Lefaso.net : Quels ont été vos rapports avec Gérard ?

Kalifou Traoré : J’ai eu des très bons rapports avec Gérard. Regardez, même quand j’étais blessé du fait des responsables du R.D.A, Gérard est venu me rendre visite ici. Et il a regretté ce qui s’est passé ici dans la Léraba. Même quand tout a été dissout et que je me suis retrouvé à Ouahigouya comme enseignant, ce n’est pour me vanter mais mon travail était tel que Gérard, malgré mon statut d’opposant, parce que j’étais quand même du F.P.V, s’est toujours opposé à ma mutation de chez lui. Il a toujours dit à ceux qui voulaient qu’on m’enlève de là-bas que ce qui comptait, c’était le Yatenga et à partir du moment où tout le monde est unanime que le monsieur enseigne bien, le Yatenga a son compte. C’était un homme très populaire à certains moments. C’était un homme abordable, affable, toujours souriant, gai, très sociable, très social et très gentil. Vraiment, moi je le loue. Qu’il dorme en paix d’un sommeil éternel. Parler des hommes politiques de ce pays sans citer Gérard serait à mon sens une injustice.

Lefaso.net : Quel héritage politique a-t-il laissé à la postérité ?

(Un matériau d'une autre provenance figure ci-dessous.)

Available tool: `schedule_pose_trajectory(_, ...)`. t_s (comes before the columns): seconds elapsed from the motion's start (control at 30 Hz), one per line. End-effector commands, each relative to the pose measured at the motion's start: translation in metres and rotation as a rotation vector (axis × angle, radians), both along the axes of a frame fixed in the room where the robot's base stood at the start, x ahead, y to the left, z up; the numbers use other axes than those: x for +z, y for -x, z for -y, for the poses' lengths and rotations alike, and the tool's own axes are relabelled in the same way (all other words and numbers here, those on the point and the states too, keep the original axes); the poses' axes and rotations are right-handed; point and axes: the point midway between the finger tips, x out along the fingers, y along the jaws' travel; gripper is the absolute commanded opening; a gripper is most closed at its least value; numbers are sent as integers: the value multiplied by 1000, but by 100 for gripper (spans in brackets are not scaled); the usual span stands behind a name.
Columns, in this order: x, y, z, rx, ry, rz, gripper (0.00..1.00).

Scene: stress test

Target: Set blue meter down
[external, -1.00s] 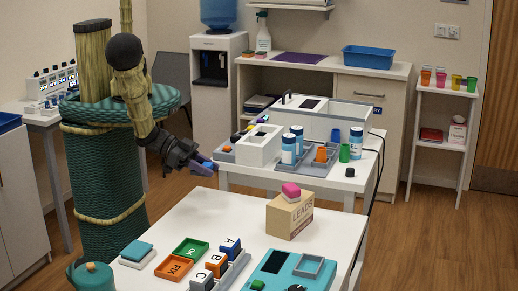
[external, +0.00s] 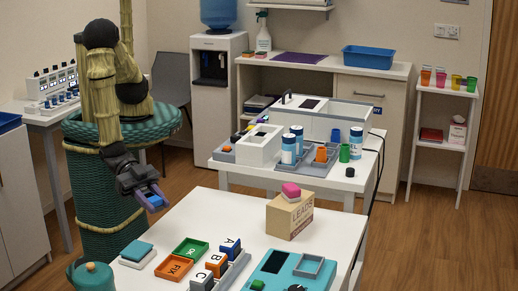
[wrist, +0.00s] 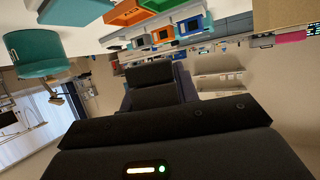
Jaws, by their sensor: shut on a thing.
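My gripper (external: 153,196) is shut on a small blue thing (external: 155,201), which I take to be the blue meter. It is held in the air just off the left edge of the white near table (external: 320,236). In the wrist view the gripper (wrist: 155,82) shows dark, with the tabletop at the top of the picture; the held thing's face is not clear there. On the table lie an orange tray marked FIX (external: 174,266) and a green tray marked OK (external: 190,247). Lettered blocks (external: 216,264) stand in a grey rack beside them.
A teal-topped block (external: 137,251) lies at the table's left edge, near a teal canister (external: 91,275). A teal device (external: 275,268) and a LEADS box (external: 290,215) with a pink piece stand further right. The table's far left part is bare.

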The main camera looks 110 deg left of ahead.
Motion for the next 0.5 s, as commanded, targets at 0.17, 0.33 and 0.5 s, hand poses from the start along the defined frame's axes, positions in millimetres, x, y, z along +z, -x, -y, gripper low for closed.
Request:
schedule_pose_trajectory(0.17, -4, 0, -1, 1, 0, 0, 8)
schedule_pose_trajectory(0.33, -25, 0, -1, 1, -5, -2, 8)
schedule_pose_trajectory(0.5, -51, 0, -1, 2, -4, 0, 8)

Kalifou Traoré : Nous devons retenir que le terme « honorables Députés » est de Gérard. Pendant que les gens nous appelaient « Messieurs les Députés », Gérard, quand il était Président de l’Assemblée Nationale et qu’il devait s’adresser à nous, disait « Honorables Députés ». Gérard a montré que quand tu fais la politique, tu dois savoir qu’il ya des hauts et des bas. C’est comme le capitaliste. Il faut avoir le goût du gain et du risque. Il faut avoir de la ténacité devant les difficultés. C’est ce que Gérard aura eu le mérite de laisser à la postérité.